▶ RECORDS TO USE
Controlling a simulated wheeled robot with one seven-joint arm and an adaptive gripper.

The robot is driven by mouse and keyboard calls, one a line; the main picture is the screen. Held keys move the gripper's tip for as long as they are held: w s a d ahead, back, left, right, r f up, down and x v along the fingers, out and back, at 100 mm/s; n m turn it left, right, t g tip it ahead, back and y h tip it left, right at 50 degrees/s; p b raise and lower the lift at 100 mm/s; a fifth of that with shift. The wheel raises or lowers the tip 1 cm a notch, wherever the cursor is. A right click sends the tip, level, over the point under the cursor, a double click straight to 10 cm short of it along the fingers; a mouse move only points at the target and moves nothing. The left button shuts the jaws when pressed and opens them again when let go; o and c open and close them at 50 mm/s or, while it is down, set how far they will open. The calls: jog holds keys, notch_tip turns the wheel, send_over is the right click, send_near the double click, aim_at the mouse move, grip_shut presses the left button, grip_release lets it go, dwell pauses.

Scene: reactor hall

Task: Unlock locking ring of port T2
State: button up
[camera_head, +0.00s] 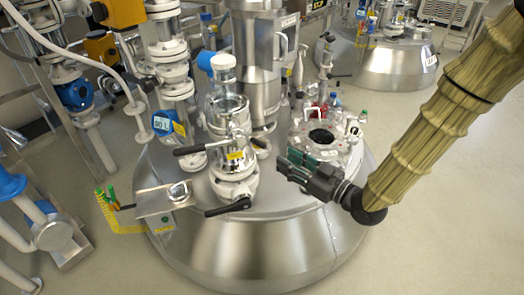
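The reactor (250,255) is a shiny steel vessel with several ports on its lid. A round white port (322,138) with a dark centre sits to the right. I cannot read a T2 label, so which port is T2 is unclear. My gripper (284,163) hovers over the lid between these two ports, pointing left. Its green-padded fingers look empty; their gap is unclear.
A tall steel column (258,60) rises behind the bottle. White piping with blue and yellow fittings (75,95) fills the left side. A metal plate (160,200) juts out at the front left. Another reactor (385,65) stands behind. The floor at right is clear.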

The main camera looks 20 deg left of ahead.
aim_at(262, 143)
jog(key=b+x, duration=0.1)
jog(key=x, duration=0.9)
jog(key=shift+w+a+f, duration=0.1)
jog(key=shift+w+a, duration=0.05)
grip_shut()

--

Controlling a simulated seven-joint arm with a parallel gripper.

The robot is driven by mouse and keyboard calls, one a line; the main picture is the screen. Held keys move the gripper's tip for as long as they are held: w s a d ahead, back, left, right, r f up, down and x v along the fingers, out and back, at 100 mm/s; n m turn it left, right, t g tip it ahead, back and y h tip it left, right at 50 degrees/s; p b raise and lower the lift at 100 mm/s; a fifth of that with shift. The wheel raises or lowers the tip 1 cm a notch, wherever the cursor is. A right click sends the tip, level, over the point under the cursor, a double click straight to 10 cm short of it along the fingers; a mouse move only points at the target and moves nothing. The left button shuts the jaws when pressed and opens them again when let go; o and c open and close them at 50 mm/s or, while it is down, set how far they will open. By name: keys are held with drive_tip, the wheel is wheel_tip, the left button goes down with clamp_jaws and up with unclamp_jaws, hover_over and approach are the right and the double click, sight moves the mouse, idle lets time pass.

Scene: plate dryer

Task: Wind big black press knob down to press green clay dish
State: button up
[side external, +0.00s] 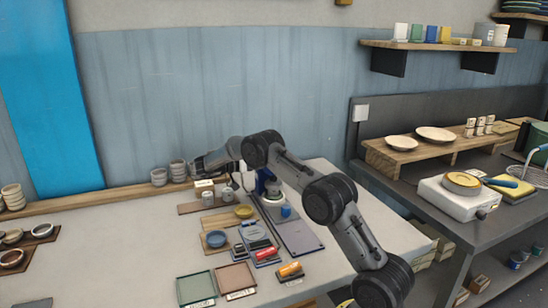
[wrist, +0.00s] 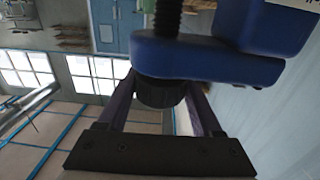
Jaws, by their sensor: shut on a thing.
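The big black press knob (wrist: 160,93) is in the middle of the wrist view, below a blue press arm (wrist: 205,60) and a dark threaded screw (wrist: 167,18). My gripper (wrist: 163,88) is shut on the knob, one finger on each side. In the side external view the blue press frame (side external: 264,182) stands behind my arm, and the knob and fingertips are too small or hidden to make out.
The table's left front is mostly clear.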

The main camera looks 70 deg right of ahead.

▶ PROBLEM STATEMENT
Go through the records. Copy each line where "Task" appears.

▶ REPLY TO THE EXERCISE
Task: Unlock locking ring of port T2
Task: Wind big black press knob down to press green clay dish

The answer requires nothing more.